-- start INFORMATION GIVEN --

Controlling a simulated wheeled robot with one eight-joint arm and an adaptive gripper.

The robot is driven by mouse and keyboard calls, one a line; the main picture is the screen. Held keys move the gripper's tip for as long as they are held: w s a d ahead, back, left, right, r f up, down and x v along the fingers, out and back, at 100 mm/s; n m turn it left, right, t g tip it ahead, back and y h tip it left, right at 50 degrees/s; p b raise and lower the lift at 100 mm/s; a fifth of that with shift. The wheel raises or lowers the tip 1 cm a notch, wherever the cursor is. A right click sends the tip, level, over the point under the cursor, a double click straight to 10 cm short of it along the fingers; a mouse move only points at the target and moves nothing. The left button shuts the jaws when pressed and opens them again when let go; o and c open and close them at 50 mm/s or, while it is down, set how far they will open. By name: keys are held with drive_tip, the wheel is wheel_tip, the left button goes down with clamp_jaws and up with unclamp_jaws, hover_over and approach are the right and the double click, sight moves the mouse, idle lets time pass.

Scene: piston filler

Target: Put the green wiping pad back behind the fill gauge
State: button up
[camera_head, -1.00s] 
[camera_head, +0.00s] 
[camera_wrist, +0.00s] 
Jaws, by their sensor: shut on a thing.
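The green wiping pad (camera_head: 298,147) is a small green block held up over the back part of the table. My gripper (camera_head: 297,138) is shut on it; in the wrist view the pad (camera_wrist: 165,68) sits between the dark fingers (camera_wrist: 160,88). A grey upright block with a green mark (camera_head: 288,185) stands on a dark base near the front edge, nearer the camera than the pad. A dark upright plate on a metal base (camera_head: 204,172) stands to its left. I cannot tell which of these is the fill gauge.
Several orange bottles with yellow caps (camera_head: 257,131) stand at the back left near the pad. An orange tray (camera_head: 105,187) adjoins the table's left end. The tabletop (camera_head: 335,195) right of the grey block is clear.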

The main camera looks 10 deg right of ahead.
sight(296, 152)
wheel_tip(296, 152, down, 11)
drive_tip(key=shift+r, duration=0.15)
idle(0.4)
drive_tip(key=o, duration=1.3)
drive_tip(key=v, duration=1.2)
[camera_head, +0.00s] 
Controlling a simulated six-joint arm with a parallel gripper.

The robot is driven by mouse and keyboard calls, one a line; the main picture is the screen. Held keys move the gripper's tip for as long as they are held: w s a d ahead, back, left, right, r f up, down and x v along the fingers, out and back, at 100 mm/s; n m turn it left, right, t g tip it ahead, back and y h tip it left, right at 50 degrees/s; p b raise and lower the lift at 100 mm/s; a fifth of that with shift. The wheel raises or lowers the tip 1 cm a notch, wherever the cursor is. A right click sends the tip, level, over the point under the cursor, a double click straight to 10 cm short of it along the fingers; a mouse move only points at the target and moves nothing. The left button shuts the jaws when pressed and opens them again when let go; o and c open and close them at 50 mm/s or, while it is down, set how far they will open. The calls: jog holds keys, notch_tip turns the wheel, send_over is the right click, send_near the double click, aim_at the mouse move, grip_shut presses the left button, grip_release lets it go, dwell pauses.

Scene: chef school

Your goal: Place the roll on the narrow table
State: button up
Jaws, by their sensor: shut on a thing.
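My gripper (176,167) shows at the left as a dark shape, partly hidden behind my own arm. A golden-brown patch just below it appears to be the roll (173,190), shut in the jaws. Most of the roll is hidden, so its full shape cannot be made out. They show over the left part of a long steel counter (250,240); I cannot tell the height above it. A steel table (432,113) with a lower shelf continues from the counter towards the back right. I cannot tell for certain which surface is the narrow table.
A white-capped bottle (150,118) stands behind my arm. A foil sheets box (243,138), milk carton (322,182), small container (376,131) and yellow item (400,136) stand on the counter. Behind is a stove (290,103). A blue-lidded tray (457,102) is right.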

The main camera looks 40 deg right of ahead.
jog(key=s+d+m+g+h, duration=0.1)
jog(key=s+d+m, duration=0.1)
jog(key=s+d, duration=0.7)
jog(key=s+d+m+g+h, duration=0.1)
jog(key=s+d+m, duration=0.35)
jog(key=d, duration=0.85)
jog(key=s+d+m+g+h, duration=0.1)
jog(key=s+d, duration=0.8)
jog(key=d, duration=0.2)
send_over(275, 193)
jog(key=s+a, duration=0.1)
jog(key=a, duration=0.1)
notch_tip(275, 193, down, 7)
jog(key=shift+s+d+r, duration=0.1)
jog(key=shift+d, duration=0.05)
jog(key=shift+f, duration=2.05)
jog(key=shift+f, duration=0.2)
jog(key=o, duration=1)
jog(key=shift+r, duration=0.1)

-- end INFORMATION GIVEN --
-- start INFORMATION GIVEN --

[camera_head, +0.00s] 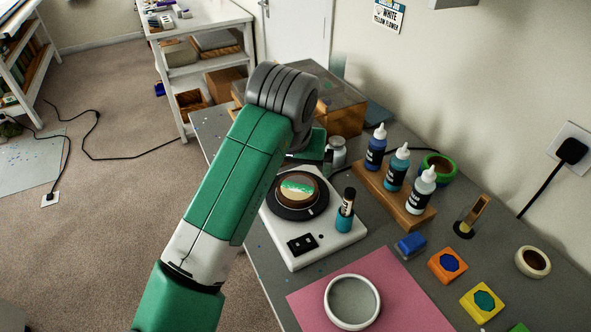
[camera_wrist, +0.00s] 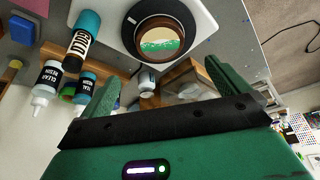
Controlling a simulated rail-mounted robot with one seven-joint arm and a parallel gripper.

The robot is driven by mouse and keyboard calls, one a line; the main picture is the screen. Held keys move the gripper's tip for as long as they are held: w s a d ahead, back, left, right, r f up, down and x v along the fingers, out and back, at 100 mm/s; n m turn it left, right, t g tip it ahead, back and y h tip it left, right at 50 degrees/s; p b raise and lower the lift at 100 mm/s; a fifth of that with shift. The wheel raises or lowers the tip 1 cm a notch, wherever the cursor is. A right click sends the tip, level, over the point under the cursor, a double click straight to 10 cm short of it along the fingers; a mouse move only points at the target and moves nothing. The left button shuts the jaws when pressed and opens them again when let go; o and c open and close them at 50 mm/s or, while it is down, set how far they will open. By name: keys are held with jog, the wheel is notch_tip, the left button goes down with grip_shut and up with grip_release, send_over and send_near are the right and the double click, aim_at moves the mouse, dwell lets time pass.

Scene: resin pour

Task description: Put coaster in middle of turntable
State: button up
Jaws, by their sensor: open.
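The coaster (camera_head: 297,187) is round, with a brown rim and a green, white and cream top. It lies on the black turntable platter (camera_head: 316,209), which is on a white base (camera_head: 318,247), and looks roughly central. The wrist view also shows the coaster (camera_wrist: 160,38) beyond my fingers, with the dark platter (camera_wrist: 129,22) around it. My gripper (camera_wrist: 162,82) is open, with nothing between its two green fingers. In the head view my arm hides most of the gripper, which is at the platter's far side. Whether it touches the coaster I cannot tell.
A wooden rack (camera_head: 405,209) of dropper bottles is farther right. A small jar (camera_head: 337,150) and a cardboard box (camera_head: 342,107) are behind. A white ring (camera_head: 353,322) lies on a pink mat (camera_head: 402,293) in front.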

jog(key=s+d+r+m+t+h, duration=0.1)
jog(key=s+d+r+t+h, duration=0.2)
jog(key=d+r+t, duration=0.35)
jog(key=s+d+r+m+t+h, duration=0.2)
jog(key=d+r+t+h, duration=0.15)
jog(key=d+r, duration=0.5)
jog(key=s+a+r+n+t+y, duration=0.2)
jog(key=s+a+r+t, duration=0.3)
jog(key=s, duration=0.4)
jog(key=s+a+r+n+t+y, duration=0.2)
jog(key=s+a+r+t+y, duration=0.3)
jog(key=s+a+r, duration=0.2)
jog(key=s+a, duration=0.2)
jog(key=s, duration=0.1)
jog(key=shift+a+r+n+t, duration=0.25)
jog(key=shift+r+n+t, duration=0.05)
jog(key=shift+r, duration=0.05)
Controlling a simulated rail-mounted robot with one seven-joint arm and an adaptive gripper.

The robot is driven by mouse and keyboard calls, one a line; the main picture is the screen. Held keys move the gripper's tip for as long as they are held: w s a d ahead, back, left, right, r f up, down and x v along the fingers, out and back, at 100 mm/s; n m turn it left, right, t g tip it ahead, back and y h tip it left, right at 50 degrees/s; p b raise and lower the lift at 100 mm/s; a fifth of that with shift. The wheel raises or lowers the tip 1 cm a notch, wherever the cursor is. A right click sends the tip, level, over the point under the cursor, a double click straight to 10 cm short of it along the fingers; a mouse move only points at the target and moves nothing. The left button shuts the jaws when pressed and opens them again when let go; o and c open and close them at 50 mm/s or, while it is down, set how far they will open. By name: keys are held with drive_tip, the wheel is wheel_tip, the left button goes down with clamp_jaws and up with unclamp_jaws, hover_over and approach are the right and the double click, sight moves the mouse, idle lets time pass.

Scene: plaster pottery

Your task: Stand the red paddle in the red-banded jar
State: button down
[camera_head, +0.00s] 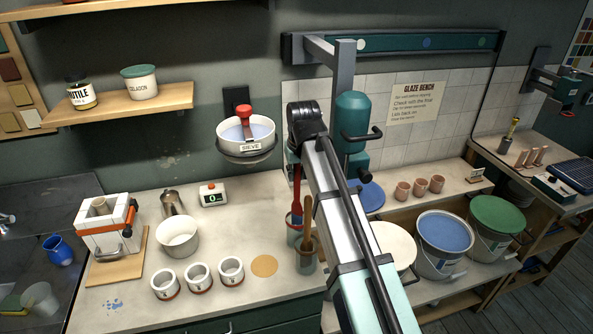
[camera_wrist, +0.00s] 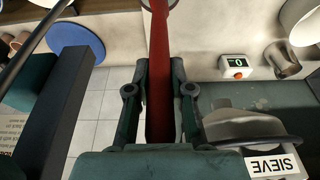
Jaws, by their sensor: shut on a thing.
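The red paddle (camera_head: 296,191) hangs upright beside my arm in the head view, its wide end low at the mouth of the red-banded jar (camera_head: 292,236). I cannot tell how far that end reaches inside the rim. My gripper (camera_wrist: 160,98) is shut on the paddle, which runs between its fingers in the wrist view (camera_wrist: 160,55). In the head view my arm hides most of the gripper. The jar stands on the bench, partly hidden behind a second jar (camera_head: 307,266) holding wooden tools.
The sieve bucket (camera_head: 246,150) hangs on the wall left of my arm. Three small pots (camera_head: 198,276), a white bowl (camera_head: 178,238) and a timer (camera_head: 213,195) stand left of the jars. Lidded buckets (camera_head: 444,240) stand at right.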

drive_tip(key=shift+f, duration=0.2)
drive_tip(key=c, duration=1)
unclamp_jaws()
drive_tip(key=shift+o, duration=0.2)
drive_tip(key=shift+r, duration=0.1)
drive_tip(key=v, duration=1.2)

-- end INFORMATION GIVEN --

WHAT IS BEING ASKED:
Report each line in the preceding entries that holds the string "Controlling".

TASK RESPONSE:
Controlling a simulated wheeled robot with one eight-joint arm and an adaptive gripper.
Controlling a simulated six-joint arm with a parallel gripper.
Controlling a simulated rail-mounted robot with one seven-joint arm and a parallel gripper.
Controlling a simulated rail-mounted robot with one seven-joint arm and an adaptive gripper.

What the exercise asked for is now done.